*Problem to work on*: Identify all lines below that hold "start" and collect them.

*Supplied information*:

.....

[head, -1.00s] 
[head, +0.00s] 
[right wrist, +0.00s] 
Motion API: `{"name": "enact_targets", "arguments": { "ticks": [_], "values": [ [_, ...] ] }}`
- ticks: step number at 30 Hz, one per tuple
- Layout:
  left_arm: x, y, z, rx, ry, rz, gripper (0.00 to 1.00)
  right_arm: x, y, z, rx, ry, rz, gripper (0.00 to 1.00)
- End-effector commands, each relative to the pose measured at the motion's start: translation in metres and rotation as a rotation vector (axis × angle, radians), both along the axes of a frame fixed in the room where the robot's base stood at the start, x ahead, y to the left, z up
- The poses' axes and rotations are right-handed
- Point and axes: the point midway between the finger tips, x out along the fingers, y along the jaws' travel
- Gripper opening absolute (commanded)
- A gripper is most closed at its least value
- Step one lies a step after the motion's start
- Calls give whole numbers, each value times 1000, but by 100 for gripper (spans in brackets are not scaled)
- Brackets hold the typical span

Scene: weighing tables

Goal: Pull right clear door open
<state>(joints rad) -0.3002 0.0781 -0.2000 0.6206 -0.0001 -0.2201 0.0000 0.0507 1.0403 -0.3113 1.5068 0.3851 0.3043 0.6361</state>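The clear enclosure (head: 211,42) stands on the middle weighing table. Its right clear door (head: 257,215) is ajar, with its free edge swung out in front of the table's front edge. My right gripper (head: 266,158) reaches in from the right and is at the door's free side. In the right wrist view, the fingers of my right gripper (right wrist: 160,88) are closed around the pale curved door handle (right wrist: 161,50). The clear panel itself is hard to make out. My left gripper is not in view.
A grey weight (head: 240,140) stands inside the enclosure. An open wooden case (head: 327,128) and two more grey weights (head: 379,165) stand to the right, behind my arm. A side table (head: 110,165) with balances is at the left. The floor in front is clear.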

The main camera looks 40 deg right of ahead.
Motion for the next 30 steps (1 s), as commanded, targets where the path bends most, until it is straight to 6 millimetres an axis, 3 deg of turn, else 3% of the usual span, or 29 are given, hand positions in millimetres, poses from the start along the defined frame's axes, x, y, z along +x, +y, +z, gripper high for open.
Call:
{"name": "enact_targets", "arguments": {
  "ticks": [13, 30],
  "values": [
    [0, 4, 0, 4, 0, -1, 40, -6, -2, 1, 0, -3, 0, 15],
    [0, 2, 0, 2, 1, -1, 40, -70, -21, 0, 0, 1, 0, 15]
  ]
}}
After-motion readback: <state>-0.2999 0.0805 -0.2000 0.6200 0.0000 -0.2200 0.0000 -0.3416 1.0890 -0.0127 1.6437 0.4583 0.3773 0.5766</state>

.....

*Result below*:
- End-effector commands, each relative to the pose measured at the motion's start: translation in metres and rotation as a rotation vector (axis × angle, radians), both along the axes of a frame fixed in the room where the robot's base stood at the start, x ahead, y to the left, z up
- Step one lies a step after the motion's start
Motion for the next 30 steps (1 s), as commanded, targets where the path bends most, until it is straight to 6 millimetres an axis, 3 deg of turn, else 3% of the usual span, or 29 are given, hand positions in millimetres, poses from the start along the defined frame's axes, x, y, z along +x, +y, +z, gripper high for open.

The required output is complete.